▶ **Stored dataset items**
#####

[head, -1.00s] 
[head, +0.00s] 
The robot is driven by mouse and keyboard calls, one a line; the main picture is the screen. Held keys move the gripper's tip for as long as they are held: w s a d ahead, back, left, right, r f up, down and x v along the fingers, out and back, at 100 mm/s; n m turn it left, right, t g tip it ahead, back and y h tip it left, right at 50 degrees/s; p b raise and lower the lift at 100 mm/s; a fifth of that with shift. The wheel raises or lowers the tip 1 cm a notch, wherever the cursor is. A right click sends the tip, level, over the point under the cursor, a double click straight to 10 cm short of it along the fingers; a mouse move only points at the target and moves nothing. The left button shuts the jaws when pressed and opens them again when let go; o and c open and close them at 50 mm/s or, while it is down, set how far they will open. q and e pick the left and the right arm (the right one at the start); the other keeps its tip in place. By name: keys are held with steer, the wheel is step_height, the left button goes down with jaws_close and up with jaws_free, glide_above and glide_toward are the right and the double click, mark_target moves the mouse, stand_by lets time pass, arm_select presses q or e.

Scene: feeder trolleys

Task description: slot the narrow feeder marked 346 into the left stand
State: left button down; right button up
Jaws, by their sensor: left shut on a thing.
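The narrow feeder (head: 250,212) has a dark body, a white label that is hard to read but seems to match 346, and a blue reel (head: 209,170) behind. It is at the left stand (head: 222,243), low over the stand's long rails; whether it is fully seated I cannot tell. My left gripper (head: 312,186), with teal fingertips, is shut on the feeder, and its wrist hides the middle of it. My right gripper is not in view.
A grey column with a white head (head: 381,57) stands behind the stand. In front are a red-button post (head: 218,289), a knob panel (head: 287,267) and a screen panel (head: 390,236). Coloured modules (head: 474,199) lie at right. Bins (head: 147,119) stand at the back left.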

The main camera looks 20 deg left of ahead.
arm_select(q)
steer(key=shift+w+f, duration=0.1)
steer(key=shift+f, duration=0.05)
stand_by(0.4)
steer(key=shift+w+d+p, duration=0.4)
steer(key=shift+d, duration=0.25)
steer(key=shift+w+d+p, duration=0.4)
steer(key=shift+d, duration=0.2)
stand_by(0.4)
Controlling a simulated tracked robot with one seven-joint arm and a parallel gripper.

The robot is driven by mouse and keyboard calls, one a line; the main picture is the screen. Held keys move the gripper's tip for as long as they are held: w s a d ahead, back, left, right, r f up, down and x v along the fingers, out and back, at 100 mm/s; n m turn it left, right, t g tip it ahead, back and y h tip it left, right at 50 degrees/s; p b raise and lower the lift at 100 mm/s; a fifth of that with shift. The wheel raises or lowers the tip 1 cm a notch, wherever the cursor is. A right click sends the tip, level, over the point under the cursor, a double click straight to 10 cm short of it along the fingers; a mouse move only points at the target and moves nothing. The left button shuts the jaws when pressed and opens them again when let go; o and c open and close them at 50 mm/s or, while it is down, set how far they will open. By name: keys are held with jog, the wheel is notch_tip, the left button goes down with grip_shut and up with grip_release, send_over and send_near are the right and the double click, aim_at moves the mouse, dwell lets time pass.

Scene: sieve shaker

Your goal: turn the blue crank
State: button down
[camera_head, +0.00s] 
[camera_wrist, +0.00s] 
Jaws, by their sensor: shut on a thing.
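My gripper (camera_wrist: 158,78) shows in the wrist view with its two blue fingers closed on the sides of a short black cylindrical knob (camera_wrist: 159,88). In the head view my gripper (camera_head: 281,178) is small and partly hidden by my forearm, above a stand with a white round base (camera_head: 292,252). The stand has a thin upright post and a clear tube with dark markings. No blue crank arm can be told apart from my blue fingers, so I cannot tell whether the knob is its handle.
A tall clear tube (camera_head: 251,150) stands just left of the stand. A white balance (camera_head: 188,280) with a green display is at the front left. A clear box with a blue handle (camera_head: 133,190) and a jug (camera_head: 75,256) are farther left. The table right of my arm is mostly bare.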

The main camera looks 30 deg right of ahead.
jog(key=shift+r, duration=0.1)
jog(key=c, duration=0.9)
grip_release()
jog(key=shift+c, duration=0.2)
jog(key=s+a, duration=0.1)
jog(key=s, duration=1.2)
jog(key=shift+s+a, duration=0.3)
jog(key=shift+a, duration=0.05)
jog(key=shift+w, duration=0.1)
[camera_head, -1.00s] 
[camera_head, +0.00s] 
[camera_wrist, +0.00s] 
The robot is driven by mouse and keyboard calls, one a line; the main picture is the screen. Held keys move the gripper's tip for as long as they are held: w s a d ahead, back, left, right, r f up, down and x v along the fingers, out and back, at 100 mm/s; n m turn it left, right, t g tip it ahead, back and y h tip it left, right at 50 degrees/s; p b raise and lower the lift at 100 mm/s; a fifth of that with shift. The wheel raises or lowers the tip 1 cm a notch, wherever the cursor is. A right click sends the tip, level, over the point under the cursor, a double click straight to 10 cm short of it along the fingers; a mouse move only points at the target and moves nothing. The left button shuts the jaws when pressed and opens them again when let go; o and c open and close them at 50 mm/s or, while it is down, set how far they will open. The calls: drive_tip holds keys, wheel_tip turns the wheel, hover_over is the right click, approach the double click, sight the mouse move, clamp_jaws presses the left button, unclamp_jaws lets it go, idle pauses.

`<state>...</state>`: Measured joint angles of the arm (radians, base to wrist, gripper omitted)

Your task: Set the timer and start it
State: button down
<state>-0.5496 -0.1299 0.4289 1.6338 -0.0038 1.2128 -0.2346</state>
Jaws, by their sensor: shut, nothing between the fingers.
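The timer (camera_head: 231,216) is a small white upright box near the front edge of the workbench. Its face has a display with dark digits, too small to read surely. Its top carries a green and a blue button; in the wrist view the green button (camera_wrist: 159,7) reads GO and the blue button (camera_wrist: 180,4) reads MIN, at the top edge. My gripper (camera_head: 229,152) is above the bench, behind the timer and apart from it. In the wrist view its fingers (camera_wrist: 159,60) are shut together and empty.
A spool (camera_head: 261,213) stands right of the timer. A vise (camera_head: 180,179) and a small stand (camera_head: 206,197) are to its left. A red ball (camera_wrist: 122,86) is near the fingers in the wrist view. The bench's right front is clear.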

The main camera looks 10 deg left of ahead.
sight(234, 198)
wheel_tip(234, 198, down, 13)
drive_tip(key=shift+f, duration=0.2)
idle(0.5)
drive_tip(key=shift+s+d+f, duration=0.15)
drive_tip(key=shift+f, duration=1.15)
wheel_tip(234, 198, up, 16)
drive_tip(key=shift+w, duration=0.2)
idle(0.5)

#####

▶ **Exercise task**
Give back, unchanged, every line from the one with "wrist, gripper omitted)" to the end of the entries above.

▶ **Expected answer**
`<state>...</state>`: Measured joint angles of the arm (radians, base to wrist, gripper omitted)

Your task: Set the timer and start it
State: button down
<state>-0.5496 -0.1299 0.4289 1.6338 -0.0038 1.2128 -0.2346</state>
Jaws, by their sensor: shut, nothing between the fingers.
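The timer (camera_head: 231,216) is a small white upright box near the front edge of the workbench. Its face has a display with dark digits, too small to read surely. Its top carries a green and a blue button; in the wrist view the green button (camera_wrist: 159,7) reads GO and the blue button (camera_wrist: 180,4) reads MIN, at the top edge. My gripper (camera_head: 229,152) is above the bench, behind the timer and apart from it. In the wrist view its fingers (camera_wrist: 159,60) are shut together and empty.
A spool (camera_head: 261,213) stands right of the timer. A vise (camera_head: 180,179) and a small stand (camera_head: 206,197) are to its left. A red ball (camera_wrist: 122,86) is near the fingers in the wrist view. The bench's right front is clear.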

The main camera looks 10 deg left of ahead.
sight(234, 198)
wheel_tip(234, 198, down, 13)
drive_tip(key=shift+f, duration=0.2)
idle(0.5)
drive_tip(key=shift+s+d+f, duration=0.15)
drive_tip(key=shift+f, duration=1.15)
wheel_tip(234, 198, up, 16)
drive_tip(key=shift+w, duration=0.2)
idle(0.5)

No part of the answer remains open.